Reading Data from Table

You can use getReaderData to read the data from RDBMS Table.

In the above code,

  • getReaderData(“datasetName”,“subdatasetName”) custom function checks the type of the dataset and accordingly reads the dataset from the Reader and returns it as an output of the function of type dictionary.
  • print2log(dataToWrite) prints the output data as dictionary to the console log or custom component log.

    (info)

    Note:

    In the getReaderData custom function, the dataset and the sub-dataset names are the same for all datasets except for RDBMS datasets. In case of RDBMS datasets, sub-dataset name is the name of the table added in the RDBMS dataset.

Writing Data to Table

Similarly, you can use writeDataToTable to write the data into RDBMS Table.

The table below describes the writeDataToTable function and parameters.

Function

Parameters

Remarks

writeDataToTable(dataToWrite, “dropAndCreate”, “datasetName”, “tableName”, “strategy”, keyColumns)

dataToWrite – Output data of type “dictionary” to be written to RDBMS table.

 —

dropAndCreate – Flag that decides whether to delete an existing table and create a new one or overwrite the existing table.

  • It is of type Boolean.
  • The value can be True or False.
  • The default value is True that deletes the existing rows in the table.

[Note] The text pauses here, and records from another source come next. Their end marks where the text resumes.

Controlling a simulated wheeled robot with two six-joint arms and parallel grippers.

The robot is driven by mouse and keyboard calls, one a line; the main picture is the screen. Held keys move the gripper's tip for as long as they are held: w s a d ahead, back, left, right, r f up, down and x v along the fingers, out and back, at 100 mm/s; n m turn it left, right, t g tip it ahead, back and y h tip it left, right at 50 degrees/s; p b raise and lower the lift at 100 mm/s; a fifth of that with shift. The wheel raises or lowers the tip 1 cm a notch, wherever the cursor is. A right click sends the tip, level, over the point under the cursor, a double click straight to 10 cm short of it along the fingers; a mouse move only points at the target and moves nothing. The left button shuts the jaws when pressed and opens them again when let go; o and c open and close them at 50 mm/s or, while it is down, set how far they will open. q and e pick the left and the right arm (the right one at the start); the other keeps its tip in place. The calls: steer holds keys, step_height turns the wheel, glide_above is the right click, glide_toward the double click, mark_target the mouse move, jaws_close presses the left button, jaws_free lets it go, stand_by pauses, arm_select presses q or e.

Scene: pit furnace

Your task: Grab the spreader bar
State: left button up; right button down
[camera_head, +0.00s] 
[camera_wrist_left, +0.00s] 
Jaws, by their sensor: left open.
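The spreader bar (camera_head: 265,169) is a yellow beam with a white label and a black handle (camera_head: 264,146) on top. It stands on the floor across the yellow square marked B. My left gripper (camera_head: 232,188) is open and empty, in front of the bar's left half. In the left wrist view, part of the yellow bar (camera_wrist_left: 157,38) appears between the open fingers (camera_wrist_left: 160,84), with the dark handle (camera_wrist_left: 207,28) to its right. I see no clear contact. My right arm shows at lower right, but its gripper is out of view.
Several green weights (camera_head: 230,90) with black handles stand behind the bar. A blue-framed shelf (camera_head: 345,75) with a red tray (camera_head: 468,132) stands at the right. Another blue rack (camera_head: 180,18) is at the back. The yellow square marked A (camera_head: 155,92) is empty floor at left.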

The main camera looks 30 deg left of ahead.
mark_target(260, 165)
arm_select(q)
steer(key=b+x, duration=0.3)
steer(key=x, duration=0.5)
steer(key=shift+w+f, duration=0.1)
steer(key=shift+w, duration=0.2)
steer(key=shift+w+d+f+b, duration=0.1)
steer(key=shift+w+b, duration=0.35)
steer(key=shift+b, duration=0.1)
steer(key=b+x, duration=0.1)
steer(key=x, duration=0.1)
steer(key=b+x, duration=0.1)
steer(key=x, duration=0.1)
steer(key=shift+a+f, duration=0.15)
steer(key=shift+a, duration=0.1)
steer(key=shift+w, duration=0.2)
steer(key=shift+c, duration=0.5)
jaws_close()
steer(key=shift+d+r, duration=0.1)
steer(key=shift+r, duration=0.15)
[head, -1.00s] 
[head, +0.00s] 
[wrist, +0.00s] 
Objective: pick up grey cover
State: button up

datasetName – Name of the RDBMS dataset that contains the table you want to edit.

It is of type String.

tableName – Name of existing/new table in the RDBMS dataset that you want to edit.

It is of type String.

strategy – The database operation you want to perform on the specified table.

 

  • It is of type String, and possible values are insert, update, and delete.
  • You can insert, update, or delete more than one row or column in the selected table in the RDBMS dataset.

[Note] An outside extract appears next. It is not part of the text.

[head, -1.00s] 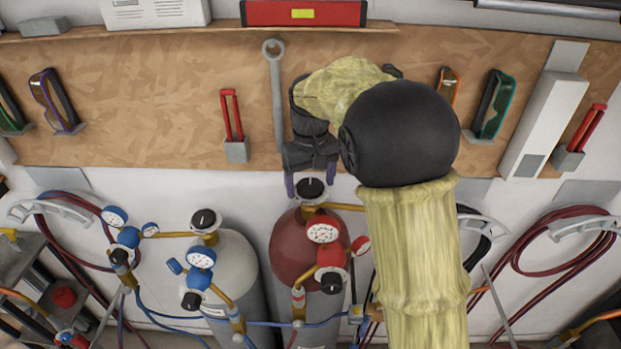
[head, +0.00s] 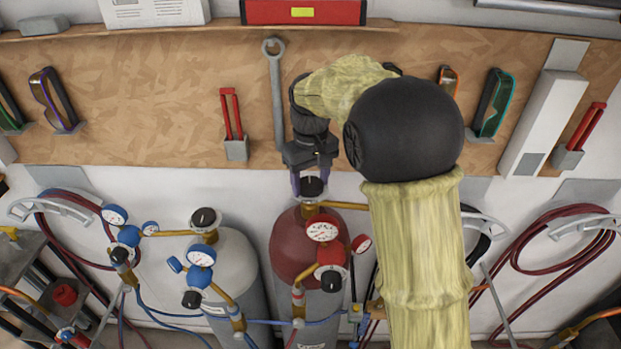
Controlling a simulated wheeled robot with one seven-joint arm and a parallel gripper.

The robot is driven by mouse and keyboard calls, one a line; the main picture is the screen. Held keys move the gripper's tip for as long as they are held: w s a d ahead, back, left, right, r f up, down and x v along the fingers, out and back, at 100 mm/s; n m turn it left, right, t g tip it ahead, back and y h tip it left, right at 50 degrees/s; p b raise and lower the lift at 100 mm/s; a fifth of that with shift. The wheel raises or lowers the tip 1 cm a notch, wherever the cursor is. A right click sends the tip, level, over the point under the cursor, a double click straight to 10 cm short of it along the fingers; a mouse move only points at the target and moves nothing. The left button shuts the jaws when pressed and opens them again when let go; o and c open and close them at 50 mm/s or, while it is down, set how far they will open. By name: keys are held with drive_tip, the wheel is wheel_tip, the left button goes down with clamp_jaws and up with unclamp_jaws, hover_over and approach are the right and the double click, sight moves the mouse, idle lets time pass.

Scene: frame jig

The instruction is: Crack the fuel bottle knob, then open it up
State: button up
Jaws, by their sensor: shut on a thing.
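The fuel bottle (head: 292,250) is the dark red cylinder in the middle of the head view. Its black knob (head: 312,187) sits on a brass valve at the top. My gripper (head: 311,184) points down from above, its purple fingers on either side of the knob and shut on it. The far finger is partly hidden. A red regulator with a white gauge (head: 322,228) hangs in front of the bottle, with a smaller red gauge (head: 361,244) to its right.
A grey bottle (head: 235,262) with its own black knob (head: 204,220) and blue gauges stands to the left. Behind is a tool board (head: 180,110) with a wrench (head: 277,95) and goggles. Hoses hang on both sides. My arm covers the area right of the bottle.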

keyColumns – A list of column names that need to be defined as a primary key or are already defined as a primary key.

  • In the case of insert, the keyColumns parameter should be kept empty.
  • You cannot perform update action on columns that are defined as a primary key.

 

(info)

Notes:

  • The dataset to which you are writing should be already existing.
  • You can add an existing or a new table in the dataset while creating an RDBMS dataset. You can add more than one table.
  • You can apply the above custom functions on all types of datasets present in Rubiscape.
  • Ensure the variable types, data types, the number of columns, and the column names of your output and its corresponding input dataset are the same. If there is a mismatch, RubiPython gives an error.

Uploading File to Cloud Storage

RubiPython provides a custom function to upload files to S3 server. The code syntax to upload a file to cloud storage is shown below.

filetoUpload = <Path of the local file to be uploaded to S3 server>

s3FileName = <Path on s3 server to which file is to be uploaded>

putObject = CloudFactory().uploadFile(filetoUpload, s3FileName)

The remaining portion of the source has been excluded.